The church’s decision is the latest move in the dizzying campaign for divestment from fossil fuels, which began in United States in late 2012, spurred by the writer and environmentalist Bill McKibben and his activist group 350.org.

McKibben toured Australia in mid-2013 and since then, advocates for divestment have emerged wherever institutions and individuals are investing their money. There are dozens of campaigns targeting universities, churches, councils, superannuation funds and banks.

In Australia, there are divestment campaigns at 19 universities, including the University of Melbourne, Monash, Latrobe and RMIT, calling for the institutions to sell whatever investments they have in fossil fuel companies.
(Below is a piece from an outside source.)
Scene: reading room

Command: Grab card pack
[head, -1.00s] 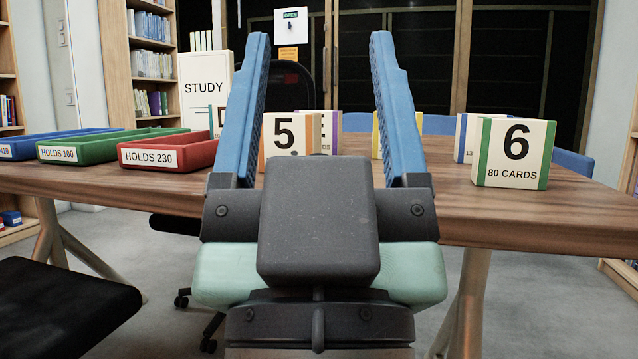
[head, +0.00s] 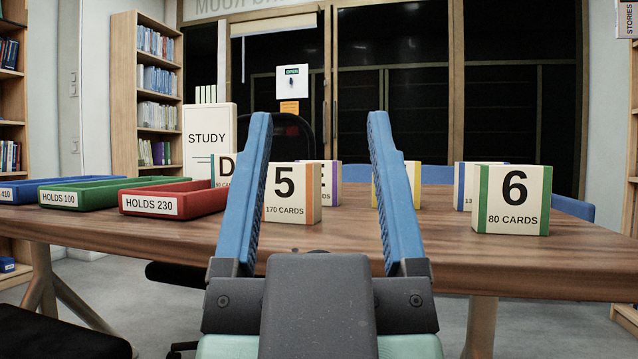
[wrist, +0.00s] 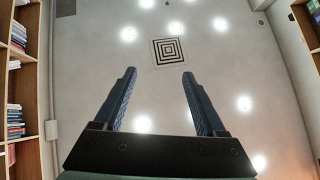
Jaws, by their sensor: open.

Off campus, nearly 1000 residents in Melbourne’s inner north have petitioned Moreland City Council to go fossil free. And following a campaign headed by 350.org, UniSuper has just launched its revamped “sustainable investment” fund. It now screens out all fossil fuel companies, including the utilities Origin and AGL. On Friday, HESTA, the health industry superannuation fund, announced that it would restrict its investments in coal for electricity across its entire portfolio. It is the first Australian super fund to do so.

Thea Omerod, chair of the Australian Religious Response to Climate Change, says “a whole swag” of church organisations have pledged to divest, or are considering it: “They’ll be coming thick and fast.”

In July, the World Council of Churches, an umbrella group representing over half a billion Christians, announced its plans to fully divest from fossil fuels. The same month, the Anglican Church of Australia passed a motion encouraging its diocese to divest. A global campaign for the Vatican to divest has just been launched.

Father Brian Lucas, general secretary of the Australian Catholic Bishops’ Conference, says divestment is “actively being researched and considered” by the Catholic Church, but it will be hard to reach a clear resolution. “It’s too simplistic to say you can’t invest in coal mining companies – there are other factors to do with how emissions are mitigated,” he says.

The proliferating calls for divestment have also prompted an increasingly vocal counter-campaign – extolling the virtues of coal in particular – led by the mining industry and championed by Prime Minister Tony Abbott.

At a mining industry dinner at Parliament House in May, the Prime Minister said his job in government “is to keep mining strong” and that it is “particularly important that we do not demonise the coal industry”. He said the fundamental problem with the carbon tax was that it promoted the idea that coal should be left in the ground. “Well really and truly, I can think of few things more damaging to our future,” he said. The Prime Minister did not mention climate change.

Charlotte Wood, the campaigns director for 350.org in Australia, says the divestment movement is growing precisely because of that kind of attitude.

“We’ve tried for many years to get ambitious political action on climate change, but until we address the influence of the fossil fuel industry on our political decision makers we’re not going to see the change we need in the time we’ve got left,” she says.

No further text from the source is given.